**STORED DATA**
________________
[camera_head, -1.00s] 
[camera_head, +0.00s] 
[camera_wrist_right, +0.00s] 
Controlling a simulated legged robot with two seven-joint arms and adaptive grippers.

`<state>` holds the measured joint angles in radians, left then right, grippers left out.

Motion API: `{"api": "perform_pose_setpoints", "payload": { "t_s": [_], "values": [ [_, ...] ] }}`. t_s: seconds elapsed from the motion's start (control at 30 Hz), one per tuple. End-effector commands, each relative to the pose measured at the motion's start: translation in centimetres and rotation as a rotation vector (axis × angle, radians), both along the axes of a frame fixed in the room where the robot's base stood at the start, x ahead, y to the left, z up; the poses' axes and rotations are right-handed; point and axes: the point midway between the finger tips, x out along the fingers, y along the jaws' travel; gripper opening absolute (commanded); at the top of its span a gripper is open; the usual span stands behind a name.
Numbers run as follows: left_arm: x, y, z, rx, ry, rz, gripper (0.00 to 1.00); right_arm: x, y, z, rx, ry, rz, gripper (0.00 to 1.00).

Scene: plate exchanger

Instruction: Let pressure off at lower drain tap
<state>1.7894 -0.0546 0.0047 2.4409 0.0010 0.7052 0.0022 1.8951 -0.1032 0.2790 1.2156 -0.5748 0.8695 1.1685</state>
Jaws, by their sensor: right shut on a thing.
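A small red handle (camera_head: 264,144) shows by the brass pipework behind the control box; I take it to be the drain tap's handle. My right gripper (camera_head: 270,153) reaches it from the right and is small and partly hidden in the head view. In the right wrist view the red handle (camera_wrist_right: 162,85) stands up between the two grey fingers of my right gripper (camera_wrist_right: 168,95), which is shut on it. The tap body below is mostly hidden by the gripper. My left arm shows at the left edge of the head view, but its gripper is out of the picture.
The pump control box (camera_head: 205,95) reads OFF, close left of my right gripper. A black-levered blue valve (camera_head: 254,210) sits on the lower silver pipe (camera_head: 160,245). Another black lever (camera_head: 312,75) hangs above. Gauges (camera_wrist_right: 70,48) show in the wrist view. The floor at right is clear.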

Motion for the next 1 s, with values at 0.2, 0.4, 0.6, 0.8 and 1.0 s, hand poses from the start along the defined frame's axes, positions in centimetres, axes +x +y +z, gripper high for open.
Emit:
________________
**SET PROBLEM**
Whenever "axes" turns up in a line, pick that line out.

**FINISHED TASK**
Motion API: `{"api": "perform_pose_setpoints", "payload": { "t_s": [_], "values": [ [_, ...] ] }}`. t_s: seconds elapsed from the motion's start (control at 30 Hz), one per tuple. End-effector commands, each relative to the pose measured at the motion's start: translation in centimetres and rotation as a rotation vector (axis × angle, radians), both along the axes of a frame fixed in the room where the robot's base stood at the start, x ahead, y to the left, z up; the poses' axes and rotations are right-handed; point and axes: the point midway between the finger tips, x out along the fingers, y along the jaws' travel; gripper opening absolute (commanded); at the top of its span a gripper is open; the usual span stands behind a name.
Motion for the next 1 s, with values at 0.2, 0.4, 0.6, 0.8 and 1.0 s, hand poses from the start along the defined frame's axes, positions in centimetres, axes +x +y +z, gripper high for open.

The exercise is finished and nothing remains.